◆ Instructions to follow ◆
Filter the data below for the string "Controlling" and copy each matching line.

◆ Supplied records ◆

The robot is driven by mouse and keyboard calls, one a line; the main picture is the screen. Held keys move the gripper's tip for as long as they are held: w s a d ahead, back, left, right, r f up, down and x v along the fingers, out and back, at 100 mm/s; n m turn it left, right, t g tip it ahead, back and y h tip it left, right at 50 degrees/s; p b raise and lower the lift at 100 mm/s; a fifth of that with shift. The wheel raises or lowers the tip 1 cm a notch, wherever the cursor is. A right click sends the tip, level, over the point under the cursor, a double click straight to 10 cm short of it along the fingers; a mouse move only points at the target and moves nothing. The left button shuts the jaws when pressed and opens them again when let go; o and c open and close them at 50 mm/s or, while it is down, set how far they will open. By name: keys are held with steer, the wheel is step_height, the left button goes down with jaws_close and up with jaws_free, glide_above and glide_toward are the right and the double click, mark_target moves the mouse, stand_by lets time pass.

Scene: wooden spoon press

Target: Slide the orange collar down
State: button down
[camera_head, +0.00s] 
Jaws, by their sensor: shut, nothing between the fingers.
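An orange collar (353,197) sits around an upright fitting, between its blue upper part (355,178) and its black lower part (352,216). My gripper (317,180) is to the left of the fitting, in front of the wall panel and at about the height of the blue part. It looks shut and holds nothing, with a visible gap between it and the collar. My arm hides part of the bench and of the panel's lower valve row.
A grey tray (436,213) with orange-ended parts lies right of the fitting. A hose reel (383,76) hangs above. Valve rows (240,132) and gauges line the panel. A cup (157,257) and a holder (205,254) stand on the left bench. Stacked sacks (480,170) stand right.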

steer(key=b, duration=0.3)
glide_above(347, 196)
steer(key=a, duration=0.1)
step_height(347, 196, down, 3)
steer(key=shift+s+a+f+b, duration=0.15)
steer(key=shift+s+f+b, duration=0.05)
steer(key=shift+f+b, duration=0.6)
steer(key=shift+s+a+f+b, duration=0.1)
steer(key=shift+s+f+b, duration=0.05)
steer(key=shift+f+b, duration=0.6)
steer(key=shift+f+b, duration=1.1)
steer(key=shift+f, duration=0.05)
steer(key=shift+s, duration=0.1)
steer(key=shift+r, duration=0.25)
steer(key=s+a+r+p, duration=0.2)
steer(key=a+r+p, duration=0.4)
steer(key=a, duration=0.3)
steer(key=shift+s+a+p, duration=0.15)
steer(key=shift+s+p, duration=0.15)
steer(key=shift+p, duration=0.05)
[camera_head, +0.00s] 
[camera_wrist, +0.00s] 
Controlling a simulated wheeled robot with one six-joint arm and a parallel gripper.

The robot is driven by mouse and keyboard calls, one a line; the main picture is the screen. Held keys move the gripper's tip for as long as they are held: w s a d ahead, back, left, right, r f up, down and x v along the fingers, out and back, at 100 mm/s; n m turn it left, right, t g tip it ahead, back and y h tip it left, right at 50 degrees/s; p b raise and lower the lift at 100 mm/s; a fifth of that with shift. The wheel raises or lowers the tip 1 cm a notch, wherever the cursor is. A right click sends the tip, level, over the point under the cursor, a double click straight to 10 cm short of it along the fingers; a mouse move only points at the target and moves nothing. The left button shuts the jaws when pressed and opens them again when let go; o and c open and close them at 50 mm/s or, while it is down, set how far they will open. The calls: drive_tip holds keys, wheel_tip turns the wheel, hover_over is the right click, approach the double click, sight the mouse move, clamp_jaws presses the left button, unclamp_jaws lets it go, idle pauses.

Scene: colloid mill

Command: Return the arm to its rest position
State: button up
---
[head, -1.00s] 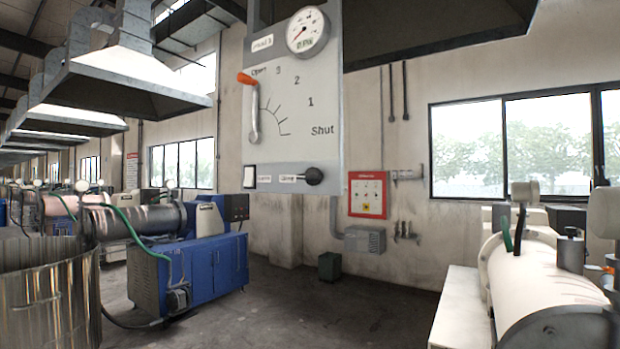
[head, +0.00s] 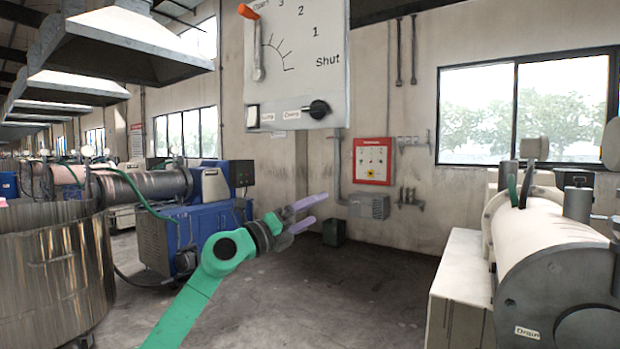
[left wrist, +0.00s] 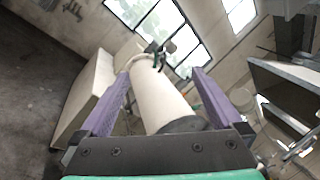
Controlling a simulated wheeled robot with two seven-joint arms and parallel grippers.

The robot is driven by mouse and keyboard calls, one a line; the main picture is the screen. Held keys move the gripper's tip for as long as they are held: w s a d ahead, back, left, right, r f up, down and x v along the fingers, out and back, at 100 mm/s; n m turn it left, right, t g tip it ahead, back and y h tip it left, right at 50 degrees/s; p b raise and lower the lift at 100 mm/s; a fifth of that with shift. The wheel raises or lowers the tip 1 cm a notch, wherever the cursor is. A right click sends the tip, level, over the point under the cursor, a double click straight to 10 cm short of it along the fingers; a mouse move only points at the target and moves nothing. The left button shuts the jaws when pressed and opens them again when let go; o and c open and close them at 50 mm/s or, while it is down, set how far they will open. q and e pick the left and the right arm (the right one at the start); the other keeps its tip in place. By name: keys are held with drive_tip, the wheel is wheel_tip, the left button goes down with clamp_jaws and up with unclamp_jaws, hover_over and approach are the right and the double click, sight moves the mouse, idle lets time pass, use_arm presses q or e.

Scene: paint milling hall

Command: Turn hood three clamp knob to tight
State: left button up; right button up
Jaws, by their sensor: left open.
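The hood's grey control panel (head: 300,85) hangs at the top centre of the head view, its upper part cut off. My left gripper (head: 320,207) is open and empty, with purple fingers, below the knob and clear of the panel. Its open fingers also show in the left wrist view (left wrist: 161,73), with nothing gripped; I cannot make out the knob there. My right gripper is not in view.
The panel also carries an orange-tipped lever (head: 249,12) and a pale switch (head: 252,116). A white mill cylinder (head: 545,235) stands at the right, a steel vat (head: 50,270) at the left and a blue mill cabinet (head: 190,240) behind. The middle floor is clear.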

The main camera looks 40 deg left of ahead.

◆ Exercise output ◆
Controlling a simulated wheeled robot with one six-joint arm and a parallel gripper.
Controlling a simulated wheeled robot with two seven-joint arms and parallel grippers.

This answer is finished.